I remember when I was working on my first book, There Are No Children Here, one of the things that took me off guard was this overwhelming silence in the lives of the boys I wrote about. One of the kind of obvious silences was the institutional silence in their lives, but there was also a silence that for me was less obvious and more subtle and nuanced. That was a kind of self-imposed silence on the part of the people living in these communities. I came to realize that this reluctance to share the stories had everything to do with this feeling that if they did they wouldn’t be believed, and I can tell you that I’ve been confronted with this time and time again.

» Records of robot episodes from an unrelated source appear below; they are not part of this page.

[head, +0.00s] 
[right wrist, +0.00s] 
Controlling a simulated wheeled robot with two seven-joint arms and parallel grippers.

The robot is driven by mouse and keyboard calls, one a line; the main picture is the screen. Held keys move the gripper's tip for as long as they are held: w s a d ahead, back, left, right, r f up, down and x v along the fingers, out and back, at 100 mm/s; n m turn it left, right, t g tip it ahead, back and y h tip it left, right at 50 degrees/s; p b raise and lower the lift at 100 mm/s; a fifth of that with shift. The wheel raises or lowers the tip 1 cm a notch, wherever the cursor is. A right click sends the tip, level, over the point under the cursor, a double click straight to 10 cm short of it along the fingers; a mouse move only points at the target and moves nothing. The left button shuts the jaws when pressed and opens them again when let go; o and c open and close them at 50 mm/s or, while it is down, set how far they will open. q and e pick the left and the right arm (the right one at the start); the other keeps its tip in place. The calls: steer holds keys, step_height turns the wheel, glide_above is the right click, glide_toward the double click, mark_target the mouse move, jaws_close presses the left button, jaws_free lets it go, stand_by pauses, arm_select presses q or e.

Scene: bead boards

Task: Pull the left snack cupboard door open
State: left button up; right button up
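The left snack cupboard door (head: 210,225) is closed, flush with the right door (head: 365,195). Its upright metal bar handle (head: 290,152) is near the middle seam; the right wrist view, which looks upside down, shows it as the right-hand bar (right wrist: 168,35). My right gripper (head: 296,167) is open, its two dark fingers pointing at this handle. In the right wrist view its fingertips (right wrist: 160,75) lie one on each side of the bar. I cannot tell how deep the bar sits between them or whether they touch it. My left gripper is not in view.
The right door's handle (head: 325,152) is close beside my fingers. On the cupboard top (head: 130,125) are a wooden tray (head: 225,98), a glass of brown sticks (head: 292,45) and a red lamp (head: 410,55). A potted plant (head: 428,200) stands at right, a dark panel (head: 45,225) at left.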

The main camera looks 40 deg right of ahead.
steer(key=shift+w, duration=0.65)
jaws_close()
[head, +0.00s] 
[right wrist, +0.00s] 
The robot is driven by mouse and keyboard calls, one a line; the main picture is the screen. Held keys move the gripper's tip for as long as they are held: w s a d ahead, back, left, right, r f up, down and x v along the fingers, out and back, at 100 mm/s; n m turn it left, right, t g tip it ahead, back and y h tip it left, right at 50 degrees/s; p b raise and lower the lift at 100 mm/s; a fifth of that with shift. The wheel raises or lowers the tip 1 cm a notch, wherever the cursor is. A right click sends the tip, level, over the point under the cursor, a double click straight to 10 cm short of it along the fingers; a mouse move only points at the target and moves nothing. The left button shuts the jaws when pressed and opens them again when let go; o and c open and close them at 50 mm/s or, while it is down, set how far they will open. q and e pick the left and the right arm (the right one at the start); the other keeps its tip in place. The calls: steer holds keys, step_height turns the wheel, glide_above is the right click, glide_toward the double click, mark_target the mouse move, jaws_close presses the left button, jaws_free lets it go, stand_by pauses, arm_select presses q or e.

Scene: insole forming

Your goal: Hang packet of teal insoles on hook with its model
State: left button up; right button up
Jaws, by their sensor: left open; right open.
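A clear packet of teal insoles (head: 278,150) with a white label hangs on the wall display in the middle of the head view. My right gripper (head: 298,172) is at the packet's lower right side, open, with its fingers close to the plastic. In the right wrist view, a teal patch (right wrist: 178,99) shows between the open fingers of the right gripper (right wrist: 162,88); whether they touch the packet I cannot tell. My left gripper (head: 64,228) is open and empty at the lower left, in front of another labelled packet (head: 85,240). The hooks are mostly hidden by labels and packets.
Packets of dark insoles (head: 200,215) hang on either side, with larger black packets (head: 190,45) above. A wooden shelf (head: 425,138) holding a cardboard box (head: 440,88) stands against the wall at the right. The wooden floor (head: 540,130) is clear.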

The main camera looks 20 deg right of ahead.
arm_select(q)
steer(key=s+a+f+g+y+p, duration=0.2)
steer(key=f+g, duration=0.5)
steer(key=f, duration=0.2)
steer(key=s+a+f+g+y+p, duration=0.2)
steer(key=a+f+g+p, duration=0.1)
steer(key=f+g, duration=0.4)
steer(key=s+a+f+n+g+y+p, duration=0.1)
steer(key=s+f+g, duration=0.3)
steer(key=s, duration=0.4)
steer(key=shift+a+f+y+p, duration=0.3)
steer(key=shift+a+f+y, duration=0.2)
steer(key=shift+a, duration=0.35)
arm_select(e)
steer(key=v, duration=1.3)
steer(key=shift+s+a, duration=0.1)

I can remember shortly after There Are No Children Here came out, Oprah had decided to make the book into a movie and the screenwriter had come to visit and I was to be his tour guide to introduce him to the neighborhood and to the people I had written about. We had four days together, and he was a very quiet, soft-spoken gentleman, and as we began to spend time together I got the uneasy feeling that he didn’t believe all that I had written. And so I took him to the worst of the high-rises, I pointed out the meanest of the gang members and the worst of the drug dealers, and on the fourth and last day, he and I and two friends of mine who live and work in a neighboring housing complex went out to lunch at a restaurant on the West Side, Edna’s. As we were sitting in our booths, eating our meal, a young boy, maybe thirteen, fourteen years of age, ran into the restaurant and ducked behind a heating grill. And as he ducked, a group of boys walked by and one of them pulled a pistol out of a brown paper bag and started shooting. Needless to say, we were scared for our lives. And I remember as we lay there under the table, literally one on top of the other, I thought, “Now he’s going to believe me!” I mention this because what it says to me is something very, very simple—that we stop listening, that we stop believing. And that, of course, is what Studs has taught us. He’s listened, and he’s listened some more. He’s had the smarts to push and prod his subjects, and then get out of the way and let them tell their stories.